Yes, it says it supports 16x for a single card, or 8x/8x for two cards. So that should be fine.

  • How can I determine if my kernel correctly detects my PCI Bridge?

This section describes a command to run to figure out if the PCI bridge was detected. I can’t understand the description of the “good” output and the “bad” output in a way that helps me tell whether my own is “good” or “bad”. I can’t make head nor tail of it. So here’s my output, and maybe someone here can tell me if it’s good or bad, and what to do about it if it’s bad:

-[0000:00]-+-00.0
           +-01.0-[01]--+-00.0
           |            \-00.1
           +-01.1-[02]--+-00.0
           |            \-00.1
           +-14.0
           +-16.0
           +-17.0
           +-1b.0-[03]--
           +-1c.0-[04]----00.0
           +-1c.2-[05-06]----00.0-[06]--
           +-1d.0-[07]--
           +-1f.0
           +-1f.2
           +-1f.3
           +-1f.4
           \-1f.6

I’ve also tried switching the direction of the ribbon cable and attaching the ribbon to the other pair of connectors on the cards. I have the same results.

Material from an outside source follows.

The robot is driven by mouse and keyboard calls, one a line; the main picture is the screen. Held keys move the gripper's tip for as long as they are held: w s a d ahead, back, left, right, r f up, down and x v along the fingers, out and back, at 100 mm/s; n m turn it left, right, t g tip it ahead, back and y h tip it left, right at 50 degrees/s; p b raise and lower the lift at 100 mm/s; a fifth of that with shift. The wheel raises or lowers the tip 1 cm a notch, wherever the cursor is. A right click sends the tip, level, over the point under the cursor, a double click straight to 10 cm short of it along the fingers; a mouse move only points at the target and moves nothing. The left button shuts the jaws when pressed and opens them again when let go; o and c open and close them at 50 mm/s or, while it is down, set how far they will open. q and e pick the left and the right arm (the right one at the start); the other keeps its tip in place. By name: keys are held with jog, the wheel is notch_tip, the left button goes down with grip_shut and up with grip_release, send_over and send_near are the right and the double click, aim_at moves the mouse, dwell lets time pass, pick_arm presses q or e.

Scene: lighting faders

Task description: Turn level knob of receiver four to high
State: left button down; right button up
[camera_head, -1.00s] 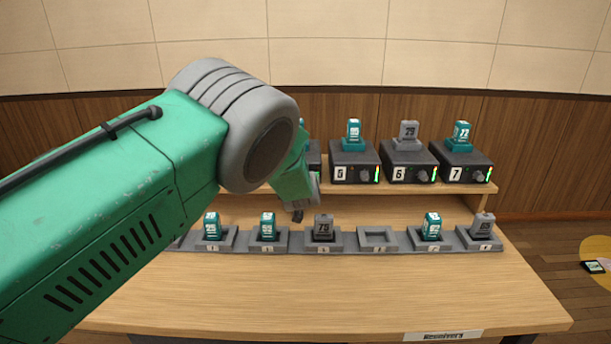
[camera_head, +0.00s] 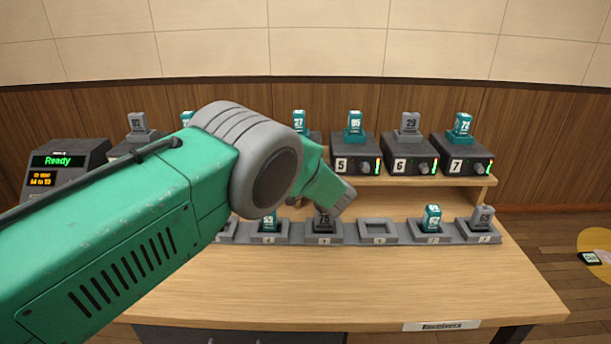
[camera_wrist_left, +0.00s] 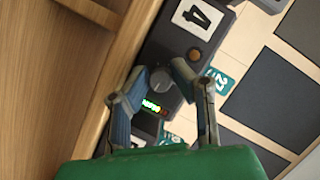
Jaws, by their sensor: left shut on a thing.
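Receiver four (camera_wrist_left: 178,45) is a dark box with a white "4" label, seen in the left wrist view. Its grey round level knob (camera_wrist_left: 161,80) sits between the two fingers of my left gripper (camera_wrist_left: 158,78), which is shut on it. A lit green bar (camera_wrist_left: 150,105) shows beside the knob, with a small orange-red light near it. In the head view, a teal "27" pack (camera_head: 299,121) stands above the part of receiver four that shows. My arm hides the rest of its front and my left gripper there. My right gripper is not in view.
Receivers five (camera_head: 354,158), six (camera_head: 408,158) and seven (camera_head: 462,158) stand to the right on the shelf. A row of docks (camera_head: 378,232), some with packs, lies below. A console reading "Ready" (camera_head: 58,161) is at the left. The front tabletop (camera_head: 350,280) is clear.

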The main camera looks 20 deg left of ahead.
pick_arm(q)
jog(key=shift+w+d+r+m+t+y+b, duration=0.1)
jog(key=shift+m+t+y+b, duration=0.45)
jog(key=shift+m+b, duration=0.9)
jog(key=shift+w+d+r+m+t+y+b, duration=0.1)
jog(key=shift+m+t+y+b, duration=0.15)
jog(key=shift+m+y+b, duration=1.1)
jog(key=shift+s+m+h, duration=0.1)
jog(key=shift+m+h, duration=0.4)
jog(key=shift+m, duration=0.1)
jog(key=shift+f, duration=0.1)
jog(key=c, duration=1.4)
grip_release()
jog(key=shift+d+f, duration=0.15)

Any idea what could be wrong?

nvidia-bug-report output is here: https://drive.google.com/file/d/1a2Vimrfhn8N5L4_pWqXx2q2BVtX_aGA7/view

I have driver 396.54, and am running Ubuntu 18.04 on x86_64 architecture.

It turns out that my two cards, though both EVGA GTX 970 boards, were not compatible for SLI.

And then it turns out, now that I’ve bought a compatible one, that SLI on Linux doesn’t support multi-monitor in any way which actually improves performance.

Well I should have done more research before spending money.